La décharge étant un acte administratif libérant un fonctionnaire ou un ancien fonctionnaire de tout doute qui pourrait exister concernant sa gestion des affaires de l’État, au cours d’une période bien définie, la Constitution prévoit les procédures selon lesquelles elle est accordée. En effet, la Constitution de 1987 prévoit deux catégories de fonctionnaires. Si la loi ne définit pas encore la notion de haut fonctionnaire, pour la décharge, nos constituants ont su faire le distinguo entre ceux qui ont besoin de décharge et ceux qui n’en ont pas besoin. Pour ceux qui en ont besoin, la Constitution les divise en deux catégories : ceux qui sont soumis au seul tribunal administratif (Cour Supérieure des Comptes et du Contentieux Administratif), et ceux qui sont soumis au verdict du Parlement.

À l’exception des ministres qui sont soumis au contrôle du Parlement, tous les autres fonctionnaires sont soumis à la décision de la Cour Supérieure des Comptes et du Contentieux Administratif. L’article 200 de la Constitution nous dit : «La Cour Supérieure des Comptes et du Contentieux Administratif est une juridiction financière, administrative, indépendante et autonome. Elle est chargée du contrôle administratif et juridictionnel des recettes et des dépenses de l’État, de la vérification de la comptabilité des entreprises de l’État ainsi que de celles des collectivités territoriales.»

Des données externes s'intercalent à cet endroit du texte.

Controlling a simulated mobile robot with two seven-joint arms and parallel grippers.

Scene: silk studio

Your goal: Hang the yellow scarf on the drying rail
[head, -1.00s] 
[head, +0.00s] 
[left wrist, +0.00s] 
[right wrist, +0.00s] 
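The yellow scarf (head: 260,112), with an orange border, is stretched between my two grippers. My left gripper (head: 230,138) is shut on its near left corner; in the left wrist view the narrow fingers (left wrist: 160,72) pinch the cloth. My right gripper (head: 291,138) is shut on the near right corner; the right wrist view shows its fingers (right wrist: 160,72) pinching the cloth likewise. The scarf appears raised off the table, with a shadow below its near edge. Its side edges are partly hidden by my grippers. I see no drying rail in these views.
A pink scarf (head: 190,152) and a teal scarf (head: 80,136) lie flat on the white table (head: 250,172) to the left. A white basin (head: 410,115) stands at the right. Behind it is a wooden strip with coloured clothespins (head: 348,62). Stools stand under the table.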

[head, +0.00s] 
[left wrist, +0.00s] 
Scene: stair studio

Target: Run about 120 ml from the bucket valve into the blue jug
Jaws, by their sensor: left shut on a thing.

À comprendre cet article, tous les gestionnaires des fonds publics sous soumis au contrôle de la Cour Supérieure des Comptes. Cependant, pour les ministres, nos constituants ont su partager cette tache entre la Cour et le Parlement. Et c’est l’article 233 de la Constitution qui dit : «En vue d’exercer un contrôle sérieux et permanent des dépenses publiques, il est élu au scrutin secret, au début de chaque session ordinaire, une commission parlementaire de quinze (15) membres dont neuf (09) députés et six (06) sénateurs, chargée de rapporter sur la gestion des ministres pour permettre aux deux Assemblées de leur donner DÉCHARGE»

Il est clair que la seule instance habilitée à accorder décharge à un ancien ministre, c’est le Parlement. Toute décision de la part d’un autre organe pour donner décharge à un ministre, est nulle et non avenue. On n’a même pas besoin d’entamer une procédure en annulation. Elle est nulle de par elle-même. Elle n’a aucune portée et ne peut servir de rien. D’autant que les pouvoirs du président de la République sont déjà limités par la section B du Chapitre III de la Constitution à travers ses articles 136, 137 et suivant, 138 jusqu’ à 149. A noter que l’article 150 de cette même Constitution précise qu’en dehors de ces pouvoirs à lui accordés, il n’en a pas d’autres.

Sur le plan juridique c’est encore pire. Une décharge accordée par un président de la République, ne peut autoriser à la DGI de radier l’hypothèque des biens d’un ancien ministre. Une telle décision expose le responsable à des poursuites judiciaires pour abus de fonction. Car au regard de l’article 233 de la Constitution, UN DOCUMENT DE DÉCHARGE ACCORDÉ PAR LE PRESIDENT DE LA REPUBLIQUE N’A AUCUNE VALEUR JURIDIQUE.

Me Inseul Salomon

Avocat, Sociologue.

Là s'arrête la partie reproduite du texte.